For B2B advertisers, the practical first step is simply checking whether the Devices tab is visible in Campaign Manager's Audience Attributes section. If it is, the three device type options - Mobile, Desktop, Tablet - and the Device OS options are available to apply immediately. If it is not, no action is needed; access will arrive as the rollout progresses.

Timeline

Summary

Who: LinkedIn, the professional networking platform owned by Microsoft, along with B2B advertisers who use Campaign Manager to run paid campaigns on the platform.

What: LinkedIn is rolling out device type targeting - covering Mobile, Desktop, and Tablet - and device OS targeting inside Campaign Manager's Audience Attributes section, under a new Devices panel. For the first time, advertisers can restrict ad delivery to a single device category without relying on format-based workarounds such as vertical creatives. The device OS option allows suppression of specific operating systems, including iOS, on conversion campaigns.

When: The rollout began today, May 19, 2026, and is expected to complete across all accounts over the following couple of weeks, according to practitioners who first observed the feature in their accounts.

Where: The feature appears inside LinkedIn Campaign Manager under Audience Attributes - Devices - Device Type. It is rolling out globally, with phased access across accounts.
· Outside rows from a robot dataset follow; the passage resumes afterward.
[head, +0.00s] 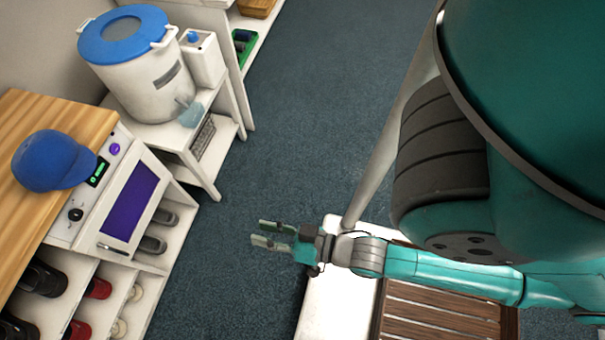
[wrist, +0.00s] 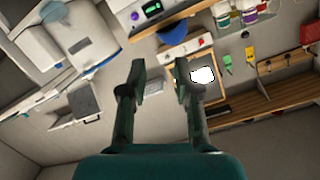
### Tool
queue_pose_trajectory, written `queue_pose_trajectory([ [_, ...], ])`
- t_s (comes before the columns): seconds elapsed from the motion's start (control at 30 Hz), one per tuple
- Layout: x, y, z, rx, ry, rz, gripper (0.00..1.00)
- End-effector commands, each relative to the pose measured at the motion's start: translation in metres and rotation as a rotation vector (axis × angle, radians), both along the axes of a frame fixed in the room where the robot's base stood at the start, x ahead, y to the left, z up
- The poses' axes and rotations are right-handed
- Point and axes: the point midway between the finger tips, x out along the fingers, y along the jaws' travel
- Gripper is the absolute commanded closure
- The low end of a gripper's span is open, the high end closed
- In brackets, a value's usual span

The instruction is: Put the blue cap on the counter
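The blue cap (head: 52,161) sits on the wooden top (head: 50,110) of a white unit at the left of the head view. It rests near the edge, beside the unit's front panel. A blue shape (wrist: 172,33) at the top of the wrist view looks like the same cap. My gripper (head: 268,234) is to the right of the unit, over the blue-grey floor and well apart from the cap. In the wrist view its two fingers (wrist: 159,78) are spread with nothing between them.
A white drum with a blue lid (head: 130,70) stands on a white stand behind the unit. Shoes (head: 38,278) and red items fill the shelves below. A slatted wooden surface (head: 440,315) is at the lower right. Open floor (head: 300,120) lies in the middle.

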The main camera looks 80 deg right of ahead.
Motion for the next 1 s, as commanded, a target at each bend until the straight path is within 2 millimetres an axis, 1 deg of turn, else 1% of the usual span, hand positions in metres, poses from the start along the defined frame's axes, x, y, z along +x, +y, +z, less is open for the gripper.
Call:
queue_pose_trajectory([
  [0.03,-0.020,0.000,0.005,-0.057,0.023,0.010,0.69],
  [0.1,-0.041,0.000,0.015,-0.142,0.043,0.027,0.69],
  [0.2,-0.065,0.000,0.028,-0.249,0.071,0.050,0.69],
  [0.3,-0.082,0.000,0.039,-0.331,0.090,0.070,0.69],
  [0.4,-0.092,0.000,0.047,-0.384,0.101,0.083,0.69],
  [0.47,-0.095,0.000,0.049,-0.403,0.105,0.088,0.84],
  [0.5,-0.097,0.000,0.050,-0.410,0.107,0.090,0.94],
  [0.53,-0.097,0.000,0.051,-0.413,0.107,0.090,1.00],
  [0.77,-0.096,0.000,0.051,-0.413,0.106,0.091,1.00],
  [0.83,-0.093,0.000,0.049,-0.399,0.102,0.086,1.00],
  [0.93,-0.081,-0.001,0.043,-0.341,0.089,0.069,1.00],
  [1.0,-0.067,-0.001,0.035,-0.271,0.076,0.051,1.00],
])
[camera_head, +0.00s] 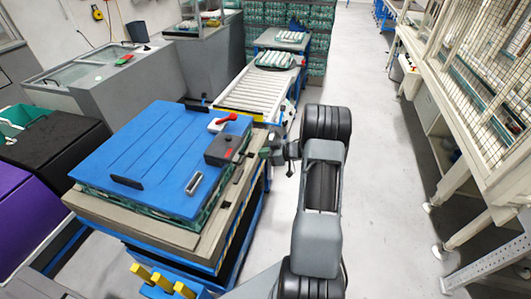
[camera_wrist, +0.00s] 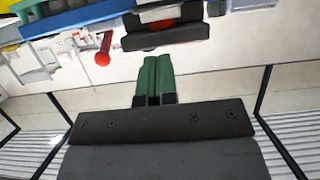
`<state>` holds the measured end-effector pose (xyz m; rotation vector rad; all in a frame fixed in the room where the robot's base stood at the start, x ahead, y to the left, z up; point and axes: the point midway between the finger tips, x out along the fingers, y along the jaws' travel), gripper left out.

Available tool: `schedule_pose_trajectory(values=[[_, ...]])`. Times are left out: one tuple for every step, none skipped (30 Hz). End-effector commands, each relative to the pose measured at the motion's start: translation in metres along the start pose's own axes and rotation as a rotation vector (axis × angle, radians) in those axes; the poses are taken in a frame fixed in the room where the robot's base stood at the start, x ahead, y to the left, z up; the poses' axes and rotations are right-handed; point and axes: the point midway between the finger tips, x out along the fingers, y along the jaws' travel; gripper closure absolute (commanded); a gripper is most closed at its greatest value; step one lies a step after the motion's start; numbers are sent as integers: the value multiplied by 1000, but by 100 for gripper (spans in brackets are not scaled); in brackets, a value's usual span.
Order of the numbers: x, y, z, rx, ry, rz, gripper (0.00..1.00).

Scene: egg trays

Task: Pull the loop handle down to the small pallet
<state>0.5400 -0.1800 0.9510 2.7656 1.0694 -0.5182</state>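A blue board (camera_head: 150,150) lies flat over a stack of egg trays. On it lie a grey loop-shaped handle (camera_head: 194,182) near the front right corner and a flat black handle (camera_head: 127,182) at the left. I cannot tell surely which is the loop handle, or which part is the small pallet. My gripper (camera_head: 268,150) is just right of the board's edge, near a dark box with a red patch (camera_head: 222,150). In the wrist view its green fingers (camera_wrist: 158,60) are together and empty, just below a black block (camera_wrist: 165,38).
A red lever on a white mount (camera_head: 222,121) stands at the board's back right; its red knob (camera_wrist: 103,58) shows in the wrist view. A roller conveyor (camera_head: 255,90) runs behind. Yellow posts (camera_head: 160,281) stand in front. The floor (camera_head: 385,170) at right is clear.

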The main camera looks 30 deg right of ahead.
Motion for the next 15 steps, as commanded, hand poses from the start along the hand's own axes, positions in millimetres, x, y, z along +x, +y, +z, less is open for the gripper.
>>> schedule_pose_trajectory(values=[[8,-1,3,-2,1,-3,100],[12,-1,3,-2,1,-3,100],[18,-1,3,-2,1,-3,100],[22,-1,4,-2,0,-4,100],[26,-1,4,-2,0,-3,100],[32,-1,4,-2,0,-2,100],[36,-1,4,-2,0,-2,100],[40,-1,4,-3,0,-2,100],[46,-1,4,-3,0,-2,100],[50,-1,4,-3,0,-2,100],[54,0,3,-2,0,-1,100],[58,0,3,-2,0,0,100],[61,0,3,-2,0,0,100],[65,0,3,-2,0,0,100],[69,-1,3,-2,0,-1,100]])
Why: LinkedIn advertisers have historically had no direct mechanism to separate mobile from desktop delivery, despite the two environments producing measurably different outcomes for B2B conversion activity. The addition closes a capability gap relative to other advertising platforms and gives B2B practitioners a new structural variable for campaign planning - particularly relevant for teams working on account-based marketing, conversion-stage campaigns, and post-iOS-17 attribution management. With the average B2B buyer journey stretching to 272 days and LinkedIn capturing 41% of B2B paid media budgets, the precision of device-level control adds a practical optimisation lever to a platform that has become central to business advertising infrastructure.